If our readers don’t remember Yoder, chances are they know one of his many family members. He sold insurance from 1963-97. The Yoders have three children: Wooster residents Wendy Raus and Sandy (Phil) Kline, as well as Randy (Sandra) Yoder, who lives in Chattanooga, Tennessee.

Dick and Sally have seven grandchildren, and he quickly mentioned they also had another grandchild, Whitney Lowe, who passed away in 2012. They have 11 great-grandchildren. Their granddaughter Amanda (Rafferty) Terakedis is a Wooster assistant coach, along with her husband, Todd.

Sally’s dad, Paul Snyder, was a Wooster postman. He was known for whistling while he walked his route and was Santa Claus at Freedlander’s for many years.

“I was a country boy from New Pittsburg who married a city girl,” Yoder said.

Sandy Kline admitted it was hard when her parents decided to retire to Florida but has come to understand the decision.

“My parents moving to Florida has helped them live a long, prosperous life and enjoy good health,” Kline said. “They get out into the sun every day and keep moving. My mom was also golfing until a few years ago. Now she plays bridge. They come back and visit and stay in touch with all of us.

“My dad is my hero, and I still talk to him before every big decision I make. My dad came from nothing, served in the Korean War and then got his college degree. He worked 16-hour days for 40 years and was and still is a great dad. He’s lived the American dream, and I’m so proud of him.”

Yoder is still sharp as a tack and can tell you what any of his grandchildren and great-grandchildren are up to these days. He calls The Villages “Disneyland” for people 55 or older and has seen it grow from 25,000 people to 130,000. And the number of golf courses there has quintupled during his 20 years as a resident.

Sometimes it seems like all we ever read about or hear on the news is bad stuff. It’s nice to be able to share an uplifting tale like that of Dick Yoder.

“I’m having a good time and enjoying life,” Yoder said. “I’ve really been blessed.”

Barkman commits to Ohio U

Congrats to Waynedale senior Trey Barkman, who recently committed to continue his baseball career at Ohio University.

“I am thrilled to announce that I have verbally committed to the University of Ohio,” Barkman Tweeted. “First off I wanna thank God for everything. Without him I am nothing. I want to thank my teammates for pushing me and believing in me. I also want to thank coach Doc, coach Mobley, coach Gilmore, coach Giavonette, coach Rob and coach Brown for all their help throughout the recruitment process. And finally my family and friends for always being by my side. Go Bobcats!”
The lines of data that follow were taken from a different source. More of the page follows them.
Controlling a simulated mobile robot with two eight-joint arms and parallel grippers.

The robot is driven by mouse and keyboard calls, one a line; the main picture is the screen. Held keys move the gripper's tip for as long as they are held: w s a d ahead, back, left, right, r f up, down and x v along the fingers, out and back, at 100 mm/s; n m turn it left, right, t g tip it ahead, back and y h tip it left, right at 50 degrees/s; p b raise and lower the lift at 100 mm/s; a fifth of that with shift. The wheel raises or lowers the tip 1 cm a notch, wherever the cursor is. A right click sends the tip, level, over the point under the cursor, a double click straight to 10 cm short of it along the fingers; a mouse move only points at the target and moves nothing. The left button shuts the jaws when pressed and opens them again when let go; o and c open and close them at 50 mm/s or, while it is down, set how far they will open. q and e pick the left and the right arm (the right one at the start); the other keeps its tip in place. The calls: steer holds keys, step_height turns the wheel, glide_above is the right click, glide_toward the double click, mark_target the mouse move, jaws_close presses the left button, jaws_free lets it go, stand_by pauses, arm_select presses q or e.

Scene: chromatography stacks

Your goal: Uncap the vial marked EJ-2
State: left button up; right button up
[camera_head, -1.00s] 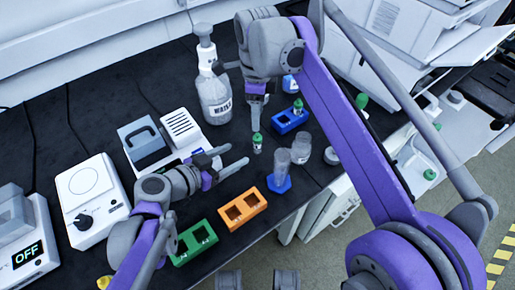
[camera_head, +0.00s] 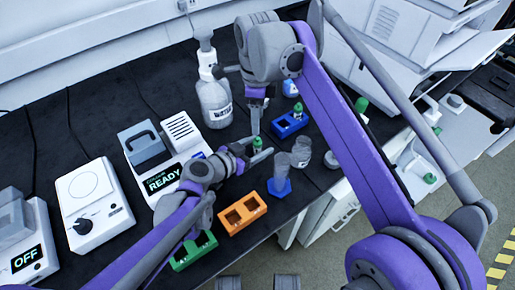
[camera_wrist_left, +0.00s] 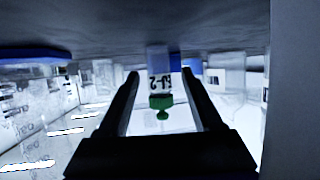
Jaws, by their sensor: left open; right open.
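The vial marked EJ-2 (camera_wrist_left: 160,85) shows upside down in the left wrist view, with its green cap (camera_wrist_left: 161,106) on and its label facing me. In the head view the green-capped vial (camera_head: 257,142) is upright, partly hidden by my left gripper. My left gripper (camera_head: 261,150) is open and level with it, coming from the left. In the left wrist view the vial is between its two spread fingers (camera_wrist_left: 160,76), with gaps on both sides. My right gripper (camera_head: 256,104) is open, pointing down just above the vial.
A blue rack (camera_head: 287,127) with a green-capped vial stands behind right. Glass containers (camera_head: 300,156) stand close at right, near my left fingertips. Orange (camera_head: 231,225) and green (camera_head: 180,261) racks are in front. A READY device (camera_head: 164,180) and a wash bottle (camera_head: 214,100) stand nearby.

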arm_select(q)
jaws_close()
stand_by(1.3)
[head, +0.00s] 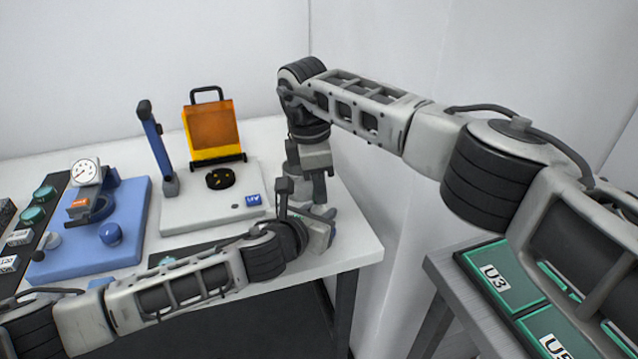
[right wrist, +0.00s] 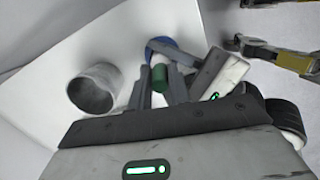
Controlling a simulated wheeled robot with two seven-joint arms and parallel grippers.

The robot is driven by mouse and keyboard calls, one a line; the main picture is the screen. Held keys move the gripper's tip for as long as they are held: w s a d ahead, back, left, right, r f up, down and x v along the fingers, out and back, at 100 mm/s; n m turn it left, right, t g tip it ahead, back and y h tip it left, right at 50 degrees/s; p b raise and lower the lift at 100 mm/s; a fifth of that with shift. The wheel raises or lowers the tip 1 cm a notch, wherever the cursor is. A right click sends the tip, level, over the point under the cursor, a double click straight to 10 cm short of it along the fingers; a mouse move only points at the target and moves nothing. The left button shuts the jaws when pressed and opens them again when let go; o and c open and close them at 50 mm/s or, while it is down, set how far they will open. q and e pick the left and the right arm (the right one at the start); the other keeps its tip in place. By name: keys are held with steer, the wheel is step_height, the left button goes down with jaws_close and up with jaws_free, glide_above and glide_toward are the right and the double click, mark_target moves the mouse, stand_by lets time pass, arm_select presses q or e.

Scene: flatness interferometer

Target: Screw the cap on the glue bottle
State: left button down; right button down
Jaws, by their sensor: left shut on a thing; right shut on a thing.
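In the right wrist view, my right gripper (right wrist: 159,88) is shut on a small green cylinder, which looks like the cap (right wrist: 159,77). Just beyond it is a short white part and a round blue part, which look like the glue bottle (right wrist: 163,45). I cannot tell whether cap and bottle touch. In the head view, my right gripper (head: 320,192) points down just above my left gripper (head: 326,232), at the table's right end. My left gripper is shut, apparently on the bottle, which the grippers and arm hide in the head view.
A grey open cup (right wrist: 95,90) stands beside the grippers in the right wrist view. On the white table (head: 345,250) are an orange-windowed box (head: 213,128), a white base plate (head: 190,212) and a blue gauge stand (head: 75,255). A side table holds green trays (head: 495,285).

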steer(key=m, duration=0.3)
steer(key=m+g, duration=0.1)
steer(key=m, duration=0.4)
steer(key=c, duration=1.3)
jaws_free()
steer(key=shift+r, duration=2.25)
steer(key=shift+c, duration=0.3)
Barkman was the co-ace on Waynedale’s Div. III state championship baseball team, going 10-1 with a 1.72 ERA and 77 strikeouts in 69 1-3 innings pitched. He outdueled MLB second-round draft pick Jacob Miller in the state semifinals.

Parting shots

Kudos to the Smithville Board of Education for voting in late July to renew Corey Kaufman’s boys basketball coaching contract.

Kaufman, a Hiland graduate, was involved in an altercation with a student during an open gym in April. Kaufman has done an outstanding job as the Smithies coach, and I applaud the board for taking the time to thoroughly review the facts and make the correct decision.

—Best wishes to all area high school football teams this fall. Aug. 19 is one of the earliest opening dates I remember, but it’s still great to have Friday Night Lights back this week and continue a great tradition in Ohio.

Few events bring together a community like high school football.